Was this dissent personal and private? Hardly. The actions of the Gobitas and Barnette children were seen in their day as an assault on citizenship and a danger to the community. As the Supreme Court wrote in Gobitis: “National unity is the basis of national security.” Minersville Sch. Dist. v. Gobitis, 310 U.S. 586, 595 (1943). That made the Barnette decision all the more striking. The stakes were impossibly high, but the Constitutional guarantee of free speech was higher. The Barnette court’s vision of speech, unlike the New Mexico Supreme Court’s, was one in which minority groups could continue to live according to their beliefs and still participate in public life. It was a triumph of diversity over state-enforced uniformity.
Elane Photography dismisses Barnette as a case where no third-party rights were at stake. But at the very heart of the decision is the authority of the state to make demands of its citizens and take steps to promote civic duties. Barnette’s conclusion was that coerced speech did little to promote the government’s goals.
Today, even deeply patriotic Americans celebrate the decision in Barnette. We see it not as a validation of anti-American sentiment, but as a celebration of the freedoms upon which our nation was founded.
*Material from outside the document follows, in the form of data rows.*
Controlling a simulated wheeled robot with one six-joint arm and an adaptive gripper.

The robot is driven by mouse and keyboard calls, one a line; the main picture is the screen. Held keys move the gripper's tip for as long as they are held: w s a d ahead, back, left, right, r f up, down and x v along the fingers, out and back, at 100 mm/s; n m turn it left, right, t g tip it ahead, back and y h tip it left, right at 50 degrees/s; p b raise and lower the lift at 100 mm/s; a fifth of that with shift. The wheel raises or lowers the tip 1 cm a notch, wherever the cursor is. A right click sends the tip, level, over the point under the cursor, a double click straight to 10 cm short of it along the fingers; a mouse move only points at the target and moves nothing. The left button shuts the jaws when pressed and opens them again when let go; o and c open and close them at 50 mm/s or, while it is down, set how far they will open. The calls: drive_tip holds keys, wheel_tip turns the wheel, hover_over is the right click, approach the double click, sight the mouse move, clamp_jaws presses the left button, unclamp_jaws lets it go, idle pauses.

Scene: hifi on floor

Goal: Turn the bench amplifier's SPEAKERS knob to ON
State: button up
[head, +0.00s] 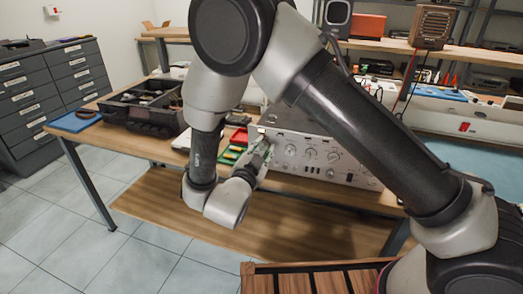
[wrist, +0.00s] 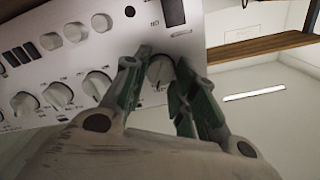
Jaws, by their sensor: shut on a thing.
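The bench amplifier (head: 325,150) stands on the wooden workbench, its silver front panel facing me with several round knobs and switches. In the wrist view its panel (wrist: 125,50) looks tilted. My gripper (head: 264,148) is at the left end of the panel. In the wrist view my gripper (wrist: 162,82) has its green-grey fingers on both sides of a round silver knob (wrist: 160,71), shut on it. The knob has a dark pointer line; its label is too small and partly hidden to read, so I cannot tell its setting.
A dark parts tray (head: 140,108) and red and green bins (head: 238,140) are left of the amplifier on the bench. A grey drawer cabinet (head: 50,90) stands at the far left. Other knobs (wrist: 97,84) lie close beside my gripper. A slatted wooden surface (head: 315,280) is at the bottom.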

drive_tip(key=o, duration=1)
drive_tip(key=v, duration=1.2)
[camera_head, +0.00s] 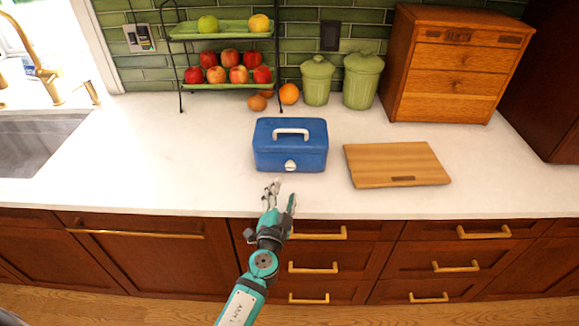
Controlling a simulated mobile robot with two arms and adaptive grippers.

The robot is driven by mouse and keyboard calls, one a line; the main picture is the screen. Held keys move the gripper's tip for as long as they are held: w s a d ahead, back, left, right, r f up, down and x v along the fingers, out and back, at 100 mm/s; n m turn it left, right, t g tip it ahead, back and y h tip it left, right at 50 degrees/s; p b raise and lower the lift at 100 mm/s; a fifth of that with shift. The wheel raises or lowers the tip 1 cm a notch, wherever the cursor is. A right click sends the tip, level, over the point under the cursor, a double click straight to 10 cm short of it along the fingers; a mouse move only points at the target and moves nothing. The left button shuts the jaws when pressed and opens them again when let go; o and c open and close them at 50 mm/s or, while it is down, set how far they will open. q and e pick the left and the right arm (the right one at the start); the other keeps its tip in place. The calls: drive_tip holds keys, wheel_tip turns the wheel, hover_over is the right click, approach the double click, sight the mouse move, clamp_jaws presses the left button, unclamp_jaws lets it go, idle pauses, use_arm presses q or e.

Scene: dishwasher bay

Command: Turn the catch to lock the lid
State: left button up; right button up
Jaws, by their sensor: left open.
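A blue box (270,155) with its lid (265,131) down sits on the white counter in the middle of the view. A white handle (291,133) is on top of the lid. The white catch (290,166) is on the front face, and its exact angle is too small to tell. My left gripper (281,187) is open and empty just in front of the box, a little below and left of the catch, and appears apart from it. My right gripper is not in view.
A wooden cutting board (396,164) lies right of the box. Behind stand a fruit rack (222,86), two green canisters (317,82) and a wooden drawer chest (447,65). The counter (170,160) is clear to the left, up to the sink (35,145).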

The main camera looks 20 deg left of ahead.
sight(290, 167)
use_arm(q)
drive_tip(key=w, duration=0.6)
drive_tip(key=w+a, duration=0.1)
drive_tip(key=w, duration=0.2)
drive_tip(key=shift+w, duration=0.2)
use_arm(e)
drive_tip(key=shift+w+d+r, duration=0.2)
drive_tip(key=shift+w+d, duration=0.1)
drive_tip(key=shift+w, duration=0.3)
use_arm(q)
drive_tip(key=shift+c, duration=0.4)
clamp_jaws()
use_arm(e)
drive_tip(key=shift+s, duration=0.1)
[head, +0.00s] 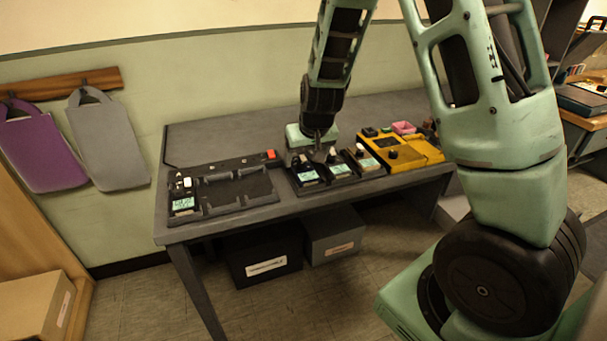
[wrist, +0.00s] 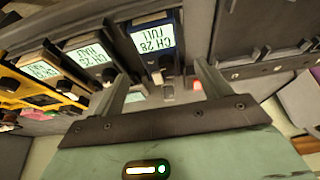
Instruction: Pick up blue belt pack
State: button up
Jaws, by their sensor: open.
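The blue belt pack (wrist: 172,27) shows in the wrist view with a lit screen reading "CH 28 FULL". In the head view it is the leftmost pack (head: 307,174) in the right-hand charger (head: 322,186) on the grey table. My gripper (wrist: 163,82) is open and empty. Its two fingers point toward the blue pack, one to each side of it in the wrist view; I see no clear contact. In the head view my gripper (head: 317,146) is over the charger, behind the pack's front, and its fingertips are hard to make out.
Two other packs stand beside the blue one: one reading "HALF" (wrist: 92,57) and one reading "EMPTY" (wrist: 43,70). A yellow box (head: 410,151) is at the right. Another charger (head: 238,192), mostly empty, lies at the left, with one pack (head: 183,203).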

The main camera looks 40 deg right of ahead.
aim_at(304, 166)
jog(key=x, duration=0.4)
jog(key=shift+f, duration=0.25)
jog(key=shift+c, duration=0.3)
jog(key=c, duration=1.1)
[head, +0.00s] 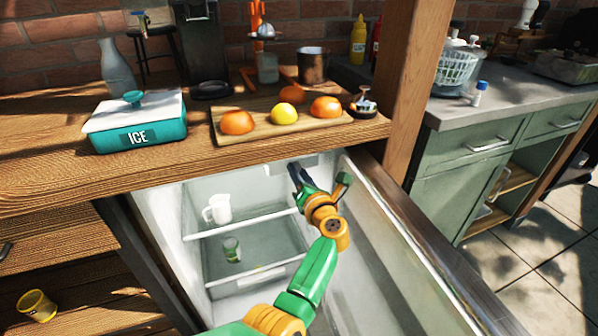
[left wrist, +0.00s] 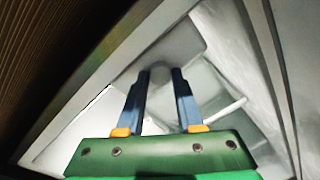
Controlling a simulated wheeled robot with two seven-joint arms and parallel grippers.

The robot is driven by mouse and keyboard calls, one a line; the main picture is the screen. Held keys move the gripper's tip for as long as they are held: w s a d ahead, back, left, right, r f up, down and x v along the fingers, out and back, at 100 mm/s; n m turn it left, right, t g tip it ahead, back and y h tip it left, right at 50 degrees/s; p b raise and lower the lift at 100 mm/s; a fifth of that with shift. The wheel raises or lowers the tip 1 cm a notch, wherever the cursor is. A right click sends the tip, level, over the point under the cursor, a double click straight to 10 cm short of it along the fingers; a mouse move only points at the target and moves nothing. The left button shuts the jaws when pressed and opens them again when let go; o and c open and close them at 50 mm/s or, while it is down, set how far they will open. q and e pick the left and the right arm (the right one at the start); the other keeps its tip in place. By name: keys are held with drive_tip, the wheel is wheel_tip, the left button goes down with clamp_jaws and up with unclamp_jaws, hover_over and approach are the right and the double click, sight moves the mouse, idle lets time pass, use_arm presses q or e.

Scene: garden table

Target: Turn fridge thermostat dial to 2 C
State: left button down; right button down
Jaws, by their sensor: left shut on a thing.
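The fridge (head: 165,215) stands open under the wooden counter, its door (head: 400,250) swung out to the right. My left gripper (head: 294,168) reaches inside, up to a pale housing (head: 290,161) at the top of the compartment. In the left wrist view the two dark fingers (left wrist: 155,72) are shut on a small grey round dial (left wrist: 160,72), with a finger on either side. The dial's markings and setting cannot be read, and in the head view the fingers hide it. My right gripper is in neither view.
A white jug (head: 218,209) stands on the fridge shelf, and a green-labelled jar (head: 232,249) is below it. The counter edge is close above my left gripper. A cutting board (head: 262,129) with fruit and a teal ICE box (head: 137,127) are on the counter.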

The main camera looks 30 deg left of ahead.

It teaches us that disagreement and dissent are not detriments to national unity, but evidence of a healthy democracy.
In the same way, Americans with differing views on God, sex, and marriage should lament the Elane Photography ruling. It’s not a victory for gay rights so much as it is a loss for the First Amendment. It subordinates long-held freedoms of religious and artistic expression to the latest government decree. It announces that those whose beliefs differ from the prevailing orthodoxy must use their expression to glorify different belief systems, or else surrender their businesses and their livelihoods. That is, after all, “the price of citizenship.”